### Direction
Everything from the line with "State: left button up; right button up" to the end of the data should be restated word for word, and nothing before it.

### Stored records
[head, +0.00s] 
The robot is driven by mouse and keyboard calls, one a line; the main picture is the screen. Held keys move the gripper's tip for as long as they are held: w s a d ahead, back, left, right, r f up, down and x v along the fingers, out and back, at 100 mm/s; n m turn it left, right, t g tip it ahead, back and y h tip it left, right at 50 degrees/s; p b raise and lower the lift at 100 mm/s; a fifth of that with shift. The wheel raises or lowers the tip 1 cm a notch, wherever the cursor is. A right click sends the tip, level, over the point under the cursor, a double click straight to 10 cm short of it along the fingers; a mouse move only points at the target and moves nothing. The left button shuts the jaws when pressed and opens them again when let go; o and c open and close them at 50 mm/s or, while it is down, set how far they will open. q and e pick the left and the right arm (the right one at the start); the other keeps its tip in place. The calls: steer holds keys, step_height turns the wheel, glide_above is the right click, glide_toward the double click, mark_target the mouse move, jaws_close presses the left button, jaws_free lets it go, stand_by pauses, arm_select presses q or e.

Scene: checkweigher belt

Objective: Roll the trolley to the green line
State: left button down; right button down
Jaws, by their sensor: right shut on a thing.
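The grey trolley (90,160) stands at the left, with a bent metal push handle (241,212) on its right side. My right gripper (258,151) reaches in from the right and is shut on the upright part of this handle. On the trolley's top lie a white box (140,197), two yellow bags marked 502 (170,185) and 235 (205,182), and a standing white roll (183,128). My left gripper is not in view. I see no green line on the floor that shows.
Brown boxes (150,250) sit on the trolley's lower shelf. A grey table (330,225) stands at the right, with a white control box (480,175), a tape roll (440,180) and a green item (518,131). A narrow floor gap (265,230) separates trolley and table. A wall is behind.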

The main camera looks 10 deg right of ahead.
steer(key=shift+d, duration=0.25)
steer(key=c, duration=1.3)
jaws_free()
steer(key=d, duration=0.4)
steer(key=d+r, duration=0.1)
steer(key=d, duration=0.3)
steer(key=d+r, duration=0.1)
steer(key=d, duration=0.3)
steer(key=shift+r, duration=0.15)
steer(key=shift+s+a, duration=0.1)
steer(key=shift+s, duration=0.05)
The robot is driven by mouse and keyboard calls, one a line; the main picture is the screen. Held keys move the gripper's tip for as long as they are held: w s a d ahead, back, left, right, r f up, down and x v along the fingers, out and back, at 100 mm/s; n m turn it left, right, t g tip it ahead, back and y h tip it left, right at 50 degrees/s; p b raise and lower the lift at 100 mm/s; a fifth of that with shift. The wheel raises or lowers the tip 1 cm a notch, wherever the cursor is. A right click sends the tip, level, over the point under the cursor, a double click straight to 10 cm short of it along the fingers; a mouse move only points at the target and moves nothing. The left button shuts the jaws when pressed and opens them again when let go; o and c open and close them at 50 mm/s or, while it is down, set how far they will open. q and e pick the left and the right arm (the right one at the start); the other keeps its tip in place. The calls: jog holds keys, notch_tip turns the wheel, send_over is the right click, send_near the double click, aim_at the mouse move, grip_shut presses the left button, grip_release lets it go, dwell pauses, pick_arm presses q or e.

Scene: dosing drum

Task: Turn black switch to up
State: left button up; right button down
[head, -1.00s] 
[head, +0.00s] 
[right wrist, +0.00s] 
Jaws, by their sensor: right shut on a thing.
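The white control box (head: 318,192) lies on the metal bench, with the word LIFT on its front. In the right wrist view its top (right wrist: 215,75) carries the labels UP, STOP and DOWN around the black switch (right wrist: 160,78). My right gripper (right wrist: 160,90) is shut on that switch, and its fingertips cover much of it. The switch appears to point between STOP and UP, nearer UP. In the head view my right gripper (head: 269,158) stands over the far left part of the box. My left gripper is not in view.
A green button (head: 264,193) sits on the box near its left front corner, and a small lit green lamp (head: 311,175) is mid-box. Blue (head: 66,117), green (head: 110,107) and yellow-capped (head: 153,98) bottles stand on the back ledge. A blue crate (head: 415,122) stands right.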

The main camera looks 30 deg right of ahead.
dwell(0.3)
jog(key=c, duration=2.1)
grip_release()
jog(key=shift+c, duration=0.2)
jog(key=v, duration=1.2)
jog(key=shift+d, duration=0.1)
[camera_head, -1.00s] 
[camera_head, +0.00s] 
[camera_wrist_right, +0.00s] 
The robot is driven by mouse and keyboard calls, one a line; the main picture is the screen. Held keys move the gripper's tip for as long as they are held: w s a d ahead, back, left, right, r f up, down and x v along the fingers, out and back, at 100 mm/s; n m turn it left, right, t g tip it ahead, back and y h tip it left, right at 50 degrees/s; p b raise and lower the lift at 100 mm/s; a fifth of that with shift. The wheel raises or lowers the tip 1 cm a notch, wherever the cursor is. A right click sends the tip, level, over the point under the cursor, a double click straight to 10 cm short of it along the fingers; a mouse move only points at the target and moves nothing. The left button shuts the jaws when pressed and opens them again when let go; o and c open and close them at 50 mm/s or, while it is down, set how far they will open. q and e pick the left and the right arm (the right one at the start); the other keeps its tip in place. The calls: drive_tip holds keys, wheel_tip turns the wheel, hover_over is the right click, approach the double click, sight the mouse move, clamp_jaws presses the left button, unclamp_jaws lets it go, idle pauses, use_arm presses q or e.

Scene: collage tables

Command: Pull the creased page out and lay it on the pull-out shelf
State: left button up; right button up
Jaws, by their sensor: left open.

### Solution for this exercise
State: left button up; right button up
Jaws, by their sensor: left open.

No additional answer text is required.